*** SOURCE DATA
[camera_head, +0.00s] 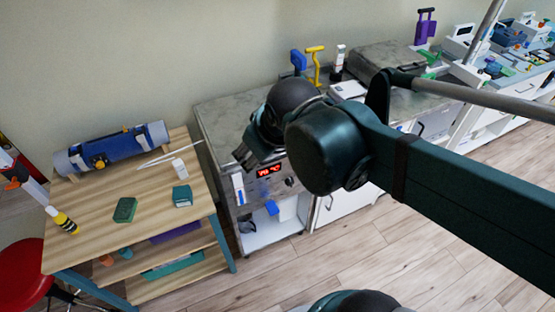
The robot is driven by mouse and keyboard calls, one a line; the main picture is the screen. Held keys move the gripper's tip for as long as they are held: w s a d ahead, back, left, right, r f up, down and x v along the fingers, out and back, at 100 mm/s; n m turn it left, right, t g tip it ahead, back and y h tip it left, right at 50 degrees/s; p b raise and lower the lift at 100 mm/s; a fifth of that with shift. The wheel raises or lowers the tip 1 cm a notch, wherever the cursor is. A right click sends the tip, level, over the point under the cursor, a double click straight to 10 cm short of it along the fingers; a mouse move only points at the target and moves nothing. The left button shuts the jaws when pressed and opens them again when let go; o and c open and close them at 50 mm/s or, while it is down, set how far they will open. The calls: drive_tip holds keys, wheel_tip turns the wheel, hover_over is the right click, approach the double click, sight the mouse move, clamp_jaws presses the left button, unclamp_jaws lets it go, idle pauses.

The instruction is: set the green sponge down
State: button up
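A dark green block (125,209), which looks like the green sponge, lies flat on the light wooden table (95,235) at the left. My arm reaches in from the right, and my gripper (243,156) hangs in front of the grey-topped cabinet, to the right of the wooden table and apart from the block. My gripper is small and dark here and partly hidden by my wrist. I cannot tell whether its fingers are open or shut, and no object shows in them.
On the wooden table are a teal box (182,196), a white item (180,168), a blue roll (110,148) and a yellow-black bottle (62,220). The grey-topped cabinet (222,116) stands close by. A red stool (22,270) is at the left. The table's front middle is clear.

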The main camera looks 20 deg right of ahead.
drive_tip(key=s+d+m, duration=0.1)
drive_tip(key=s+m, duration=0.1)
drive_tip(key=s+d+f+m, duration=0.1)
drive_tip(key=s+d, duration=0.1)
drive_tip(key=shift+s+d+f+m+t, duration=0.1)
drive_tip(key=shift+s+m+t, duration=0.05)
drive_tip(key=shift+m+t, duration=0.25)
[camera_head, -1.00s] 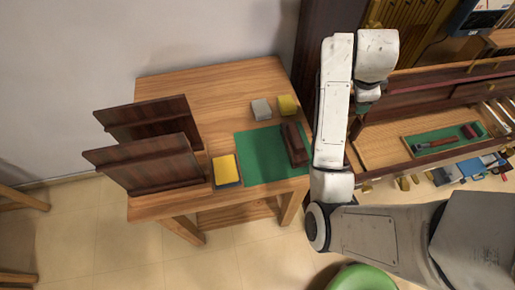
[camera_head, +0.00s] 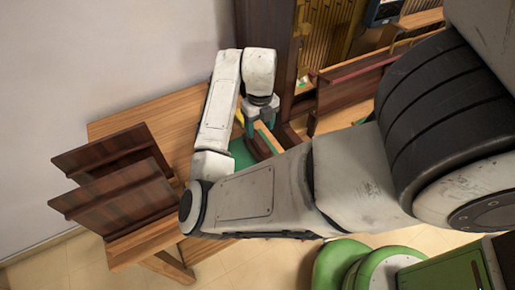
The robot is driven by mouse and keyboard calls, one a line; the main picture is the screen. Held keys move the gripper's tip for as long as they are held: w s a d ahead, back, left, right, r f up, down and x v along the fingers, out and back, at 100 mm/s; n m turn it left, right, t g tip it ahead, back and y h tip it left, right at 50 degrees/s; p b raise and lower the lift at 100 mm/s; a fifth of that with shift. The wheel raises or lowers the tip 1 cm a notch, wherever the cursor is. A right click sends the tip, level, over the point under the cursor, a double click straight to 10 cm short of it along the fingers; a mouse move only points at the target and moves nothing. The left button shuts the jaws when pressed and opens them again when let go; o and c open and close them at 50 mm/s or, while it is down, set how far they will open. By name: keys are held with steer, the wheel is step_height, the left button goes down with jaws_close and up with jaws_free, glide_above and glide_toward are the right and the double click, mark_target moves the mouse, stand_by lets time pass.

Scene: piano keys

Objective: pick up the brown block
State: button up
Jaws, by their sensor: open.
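The brown block (camera_head: 261,147) lies on the green mat (camera_head: 240,153) on the wooden table, and only part of it shows past my arm. My gripper (camera_head: 260,120) has teal fingers that point down, just above and behind the block in the picture. The jaws are open, and I see nothing held in them. The gap between fingers and block is too small to judge.
Two dark wooden panels (camera_head: 115,170) stand at the left of the table (camera_head: 150,110). A yellow block (camera_head: 239,116) shows beside my gripper. The open piano case (camera_head: 330,95) stands to the right. My arm hides the table's front right.

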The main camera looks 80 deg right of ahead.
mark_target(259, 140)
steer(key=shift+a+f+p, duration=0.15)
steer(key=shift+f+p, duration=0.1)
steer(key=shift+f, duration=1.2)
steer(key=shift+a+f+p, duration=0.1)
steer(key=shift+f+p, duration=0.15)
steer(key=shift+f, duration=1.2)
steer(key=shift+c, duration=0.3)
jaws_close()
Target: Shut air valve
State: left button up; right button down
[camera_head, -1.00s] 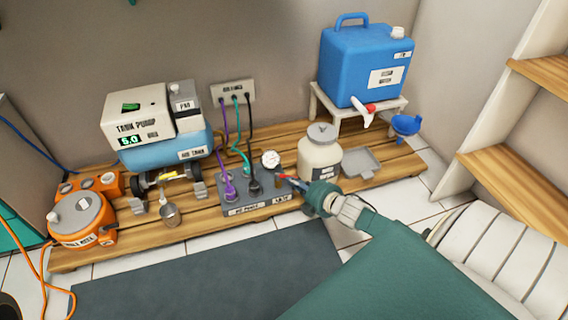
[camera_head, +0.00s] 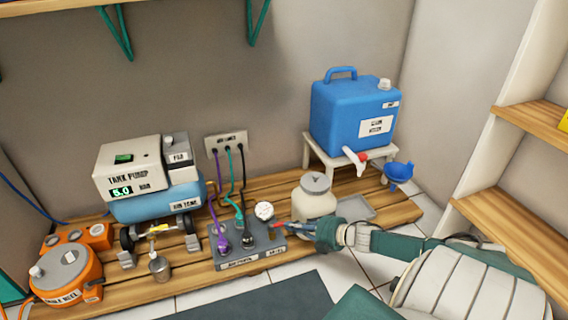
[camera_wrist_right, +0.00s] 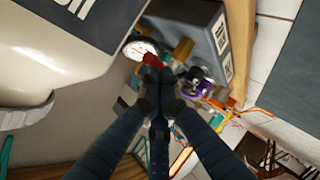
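The manifold box (camera_head: 235,255) stands on the wooden pallet with a white round gauge (camera_head: 264,210) at its right end. The gauge also shows in the wrist view (camera_wrist_right: 139,49). A small red handle (camera_head: 279,225), which looks like the air valve's, sits just right of the gauge; it shows red in the wrist view (camera_wrist_right: 138,47). My right gripper (camera_head: 292,229) reaches in from the right at the handle. In the wrist view its dark fingertips (camera_wrist_right: 158,73) are close together against or just short of the red handle; the exact contact is hidden. My left gripper is out of view.
A cream jar (camera_head: 314,203) stands close behind my right gripper. A blue water container (camera_head: 350,115) with a red-and-white tap sits on a white stand. Shelves (camera_head: 540,120) stand at right.

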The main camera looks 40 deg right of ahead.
******
DIRECTIONS
In your copy, repeat each record exactly and include no pictures.

WRITTEN ANSWER
[camera_head, +0.00s] 
The robot is driven by mouse and keyboard calls, one a line; the main picture is the screen. Held keys move the gripper's tip for as long as they are held: w s a d ahead, back, left, right, r f up, down and x v along the fingers, out and back, at 100 mm/s; n m turn it left, right, t g tip it ahead, back and y h tip it left, right at 50 degrees/s; p b raise and lower the lift at 100 mm/s; a fifth of that with shift. The wheel raises or lowers the tip 1 cm a notch, wherever the cursor is. A right click sends the tip, level, over the point under the cursor, a double click straight to 10 cm short of it along the fingers; a mouse move only points at the target and moves nothing. The left button shuts the jaws when pressed and opens them again when let go; o and c open and close them at 50 mm/s or, while it is down, set how far they will open. The calls: drive_tip holds keys, wheel_tip turns the wheel, hover_over is the right click, approach the double click, sight the mouse move, clamp_jaws presses the left button, unclamp_jaws lets it go, idle pauses.

The instruction is: set the green sponge down
State: button up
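A dark green block (125,209), which looks like the green sponge, lies flat on the light wooden table (95,235) at the left. My arm reaches in from the right, and my gripper (243,156) hangs in front of the grey-topped cabinet, to the right of the wooden table and apart from the block. My gripper is small and dark here and partly hidden by my wrist. I cannot tell whether its fingers are open or shut, and no object shows in them.
On the wooden table are a teal box (182,196), a white item (180,168), a blue roll (110,148) and a yellow-black bottle (62,220). The grey-topped cabinet (222,116) stands close by. A red stool (22,270) is at the left. The table's front middle is clear.

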The main camera looks 20 deg right of ahead.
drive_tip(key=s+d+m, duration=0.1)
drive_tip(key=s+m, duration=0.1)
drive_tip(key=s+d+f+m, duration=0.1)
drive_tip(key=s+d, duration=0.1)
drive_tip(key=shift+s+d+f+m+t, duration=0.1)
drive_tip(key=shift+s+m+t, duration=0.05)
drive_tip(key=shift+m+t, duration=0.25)
[camera_head, -1.00s] 
[camera_head, +0.00s] 
The robot is driven by mouse and keyboard calls, one a line; the main picture is the screen. Held keys move the gripper's tip for as long as they are held: w s a d ahead, back, left, right, r f up, down and x v along the fingers, out and back, at 100 mm/s; n m turn it left, right, t g tip it ahead, back and y h tip it left, right at 50 degrees/s; p b raise and lower the lift at 100 mm/s; a fifth of that with shift. The wheel raises or lowers the tip 1 cm a notch, wherever the cursor is. A right click sends the tip, level, over the point under the cursor, a double click straight to 10 cm short of it along the fingers; a mouse move only points at the target and moves nothing. The left button shuts the jaws when pressed and opens them again when let go; o and c open and close them at 50 mm/s or, while it is down, set how far they will open. By name: keys are held with steer, the wheel is step_height, the left button goes down with jaws_close and up with jaws_free, glide_above and glide_toward are the right and the double click, mark_target moves the mouse, stand_by lets time pass.

Scene: piano keys

Objective: pick up the brown block
State: button up
Jaws, by their sensor: open.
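The brown block (camera_head: 261,147) lies on the green mat (camera_head: 240,153) on the wooden table, and only part of it shows past my arm. My gripper (camera_head: 260,120) has teal fingers that point down, just above and behind the block in the picture. The jaws are open, and I see nothing held in them. The gap between fingers and block is too small to judge.
Two dark wooden panels (camera_head: 115,170) stand at the left of the table (camera_head: 150,110). A yellow block (camera_head: 239,116) shows beside my gripper. The open piano case (camera_head: 330,95) stands to the right. My arm hides the table's front right.

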The main camera looks 80 deg right of ahead.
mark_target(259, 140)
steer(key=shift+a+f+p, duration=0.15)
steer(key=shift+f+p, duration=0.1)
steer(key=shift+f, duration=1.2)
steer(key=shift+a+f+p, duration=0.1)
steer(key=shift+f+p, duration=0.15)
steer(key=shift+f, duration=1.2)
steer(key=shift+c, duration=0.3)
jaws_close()
Target: Shut air valve
State: left button up; right button down
[camera_head, -1.00s] 
[camera_head, +0.00s] 
[camera_wrist_right, +0.00s] 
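The manifold box (camera_head: 235,255) stands on the wooden pallet with a white round gauge (camera_head: 264,210) at its right end. The gauge also shows in the wrist view (camera_wrist_right: 139,49). A small red handle (camera_head: 279,225), which looks like the air valve's, sits just right of the gauge; it shows red in the wrist view (camera_wrist_right: 138,47). My right gripper (camera_head: 292,229) reaches in from the right at the handle. In the wrist view its dark fingertips (camera_wrist_right: 158,73) are close together against or just short of the red handle; the exact contact is hidden. My left gripper is out of view.
A cream jar (camera_head: 314,203) stands close behind my right gripper. A blue water container (camera_head: 350,115) with a red-and-white tap sits on a white stand. Shelves (camera_head: 540,120) stand at right.

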The main camera looks 40 deg right of ahead.

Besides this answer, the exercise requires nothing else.